Quando la pubblica amministrazione, agendo iure privatorum, intrattiene, con una controparte gia’ individuata, delle trattative finalizzate alla stipulazione di un contratto di diritto privato, incorre in responsabilita’ precontrattuale ai sensi dell’articolo 1337 c.c., in tutti i casi in cui il suo comportamento contrasti con i principi della correttezza e della buona fede, alla cui puntuale osservanza e’ tenuto ogni contraente nella fase precontrattuale.

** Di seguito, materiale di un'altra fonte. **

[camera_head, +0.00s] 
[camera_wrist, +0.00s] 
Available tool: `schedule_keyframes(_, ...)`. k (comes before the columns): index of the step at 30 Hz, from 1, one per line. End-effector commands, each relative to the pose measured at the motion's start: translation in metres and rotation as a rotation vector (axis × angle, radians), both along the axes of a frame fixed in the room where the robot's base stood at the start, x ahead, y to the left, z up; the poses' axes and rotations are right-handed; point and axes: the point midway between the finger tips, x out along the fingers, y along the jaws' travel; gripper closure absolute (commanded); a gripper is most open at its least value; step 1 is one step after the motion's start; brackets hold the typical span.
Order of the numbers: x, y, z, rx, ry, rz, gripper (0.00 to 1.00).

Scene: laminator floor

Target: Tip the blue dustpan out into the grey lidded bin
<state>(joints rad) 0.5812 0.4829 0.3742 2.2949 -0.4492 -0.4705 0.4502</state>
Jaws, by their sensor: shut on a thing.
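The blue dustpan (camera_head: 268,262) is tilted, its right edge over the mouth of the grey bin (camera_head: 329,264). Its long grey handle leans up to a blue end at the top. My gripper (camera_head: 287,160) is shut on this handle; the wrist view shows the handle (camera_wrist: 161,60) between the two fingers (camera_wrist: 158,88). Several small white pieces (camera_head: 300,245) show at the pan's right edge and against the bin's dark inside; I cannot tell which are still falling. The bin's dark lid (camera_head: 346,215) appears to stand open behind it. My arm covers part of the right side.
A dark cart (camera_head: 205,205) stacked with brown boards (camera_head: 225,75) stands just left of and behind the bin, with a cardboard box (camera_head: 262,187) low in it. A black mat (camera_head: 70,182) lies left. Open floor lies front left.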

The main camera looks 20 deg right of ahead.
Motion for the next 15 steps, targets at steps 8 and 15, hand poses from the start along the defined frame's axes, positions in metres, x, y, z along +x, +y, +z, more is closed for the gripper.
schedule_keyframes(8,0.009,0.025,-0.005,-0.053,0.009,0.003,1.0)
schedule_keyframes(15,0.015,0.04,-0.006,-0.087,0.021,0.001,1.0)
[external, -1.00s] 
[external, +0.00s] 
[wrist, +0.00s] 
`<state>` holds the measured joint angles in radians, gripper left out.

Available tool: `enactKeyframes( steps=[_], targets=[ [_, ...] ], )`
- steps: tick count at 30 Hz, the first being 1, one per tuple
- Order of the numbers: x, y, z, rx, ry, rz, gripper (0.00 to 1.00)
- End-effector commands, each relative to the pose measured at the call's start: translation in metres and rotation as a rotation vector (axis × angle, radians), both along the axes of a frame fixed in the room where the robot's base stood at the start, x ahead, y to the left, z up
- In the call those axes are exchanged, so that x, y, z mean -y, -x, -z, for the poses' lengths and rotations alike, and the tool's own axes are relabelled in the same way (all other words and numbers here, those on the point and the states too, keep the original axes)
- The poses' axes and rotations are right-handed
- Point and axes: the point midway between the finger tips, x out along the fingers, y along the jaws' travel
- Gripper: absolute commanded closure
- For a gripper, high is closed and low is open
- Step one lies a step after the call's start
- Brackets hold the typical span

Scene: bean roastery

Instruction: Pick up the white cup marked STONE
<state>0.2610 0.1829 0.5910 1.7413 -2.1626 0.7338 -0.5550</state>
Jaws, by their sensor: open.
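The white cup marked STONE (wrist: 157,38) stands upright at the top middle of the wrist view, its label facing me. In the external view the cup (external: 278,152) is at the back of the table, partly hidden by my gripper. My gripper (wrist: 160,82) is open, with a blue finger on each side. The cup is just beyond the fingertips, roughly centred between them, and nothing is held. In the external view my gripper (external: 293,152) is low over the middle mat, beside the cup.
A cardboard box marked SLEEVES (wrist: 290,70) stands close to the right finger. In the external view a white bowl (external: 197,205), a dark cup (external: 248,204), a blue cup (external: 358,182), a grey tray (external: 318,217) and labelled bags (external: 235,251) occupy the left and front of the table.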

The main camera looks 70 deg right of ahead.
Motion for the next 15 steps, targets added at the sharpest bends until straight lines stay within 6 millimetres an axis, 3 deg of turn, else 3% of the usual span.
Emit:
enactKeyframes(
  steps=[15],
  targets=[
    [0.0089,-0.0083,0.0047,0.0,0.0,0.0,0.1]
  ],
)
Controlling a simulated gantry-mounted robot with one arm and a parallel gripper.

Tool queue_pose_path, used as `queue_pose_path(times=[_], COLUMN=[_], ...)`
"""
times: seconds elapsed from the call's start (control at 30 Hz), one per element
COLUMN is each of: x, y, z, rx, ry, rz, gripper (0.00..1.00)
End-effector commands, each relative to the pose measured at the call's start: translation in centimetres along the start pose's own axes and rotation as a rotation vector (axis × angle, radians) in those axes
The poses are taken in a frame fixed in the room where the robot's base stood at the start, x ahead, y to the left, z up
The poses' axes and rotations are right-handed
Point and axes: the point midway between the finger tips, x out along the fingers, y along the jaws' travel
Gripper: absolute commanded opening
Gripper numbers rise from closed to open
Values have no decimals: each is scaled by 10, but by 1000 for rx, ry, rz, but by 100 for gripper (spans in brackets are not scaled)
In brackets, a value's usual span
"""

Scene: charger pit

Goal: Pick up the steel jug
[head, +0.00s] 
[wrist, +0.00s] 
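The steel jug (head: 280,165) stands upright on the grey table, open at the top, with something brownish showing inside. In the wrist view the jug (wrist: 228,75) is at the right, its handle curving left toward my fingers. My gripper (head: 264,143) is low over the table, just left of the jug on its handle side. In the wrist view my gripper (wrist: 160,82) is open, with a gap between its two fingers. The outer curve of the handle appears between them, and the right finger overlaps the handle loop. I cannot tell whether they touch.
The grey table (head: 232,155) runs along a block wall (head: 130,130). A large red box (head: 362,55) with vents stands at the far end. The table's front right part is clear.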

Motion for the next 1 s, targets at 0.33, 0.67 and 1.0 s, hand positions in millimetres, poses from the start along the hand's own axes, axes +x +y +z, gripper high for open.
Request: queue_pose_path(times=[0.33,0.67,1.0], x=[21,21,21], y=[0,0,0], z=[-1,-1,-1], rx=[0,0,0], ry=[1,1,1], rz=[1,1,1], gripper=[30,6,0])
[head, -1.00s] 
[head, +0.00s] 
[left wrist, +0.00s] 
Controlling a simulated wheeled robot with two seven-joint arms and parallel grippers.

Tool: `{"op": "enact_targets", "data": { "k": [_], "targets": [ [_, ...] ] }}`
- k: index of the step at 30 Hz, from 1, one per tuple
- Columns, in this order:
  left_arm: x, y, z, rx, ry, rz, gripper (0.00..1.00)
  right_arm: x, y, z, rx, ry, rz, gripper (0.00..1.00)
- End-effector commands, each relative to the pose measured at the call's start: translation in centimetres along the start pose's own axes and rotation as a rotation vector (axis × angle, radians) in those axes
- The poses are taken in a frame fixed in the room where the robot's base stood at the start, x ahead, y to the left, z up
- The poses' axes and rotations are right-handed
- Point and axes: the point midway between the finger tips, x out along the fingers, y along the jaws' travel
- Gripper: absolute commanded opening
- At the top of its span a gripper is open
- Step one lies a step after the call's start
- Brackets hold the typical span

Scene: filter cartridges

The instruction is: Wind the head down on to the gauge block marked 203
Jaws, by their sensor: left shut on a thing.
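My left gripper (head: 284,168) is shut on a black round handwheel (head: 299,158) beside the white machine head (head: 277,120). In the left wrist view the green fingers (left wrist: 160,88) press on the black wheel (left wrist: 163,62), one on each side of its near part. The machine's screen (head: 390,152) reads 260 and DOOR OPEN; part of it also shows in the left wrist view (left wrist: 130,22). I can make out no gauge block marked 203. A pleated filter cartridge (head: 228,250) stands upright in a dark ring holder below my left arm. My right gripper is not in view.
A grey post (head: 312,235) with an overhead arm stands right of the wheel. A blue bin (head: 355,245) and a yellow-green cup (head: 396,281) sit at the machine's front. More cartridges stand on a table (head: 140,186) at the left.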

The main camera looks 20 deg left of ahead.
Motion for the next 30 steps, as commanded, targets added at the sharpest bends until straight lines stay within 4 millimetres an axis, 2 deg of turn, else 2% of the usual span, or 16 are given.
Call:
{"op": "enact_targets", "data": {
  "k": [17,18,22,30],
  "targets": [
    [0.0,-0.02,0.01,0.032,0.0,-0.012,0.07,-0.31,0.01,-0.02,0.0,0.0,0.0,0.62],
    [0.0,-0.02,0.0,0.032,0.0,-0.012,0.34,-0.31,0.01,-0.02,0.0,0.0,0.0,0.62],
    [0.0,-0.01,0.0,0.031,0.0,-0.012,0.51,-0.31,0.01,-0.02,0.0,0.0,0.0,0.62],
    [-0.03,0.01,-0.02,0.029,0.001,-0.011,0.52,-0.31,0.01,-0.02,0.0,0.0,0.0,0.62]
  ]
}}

La regola costituisce ius receptum cosi’ come le conseguenze che se ne traggono in tema di sindacato del giudice ordinario sull’idoneita’ del comportamento della pubblica amministrazione ad ingenerare nei terzi, anche per mera colpa, un ragionevole affidamento in ordine alla conclusione del contratto
Suprema Corte di Cassazione
sezioni unite civili
sentenza 27 aprile 2017, n. 10413
IN NOME DEL POPOLO ITALIANO
LA CORTE SUPREMA DI CASSAZIONE
SEZIONI UNITE CIVILI
Composta dagli Ill.mi Sigg.ri Magistrati:
Dott. CANZIO Giovanni – Primo Pres. f. f.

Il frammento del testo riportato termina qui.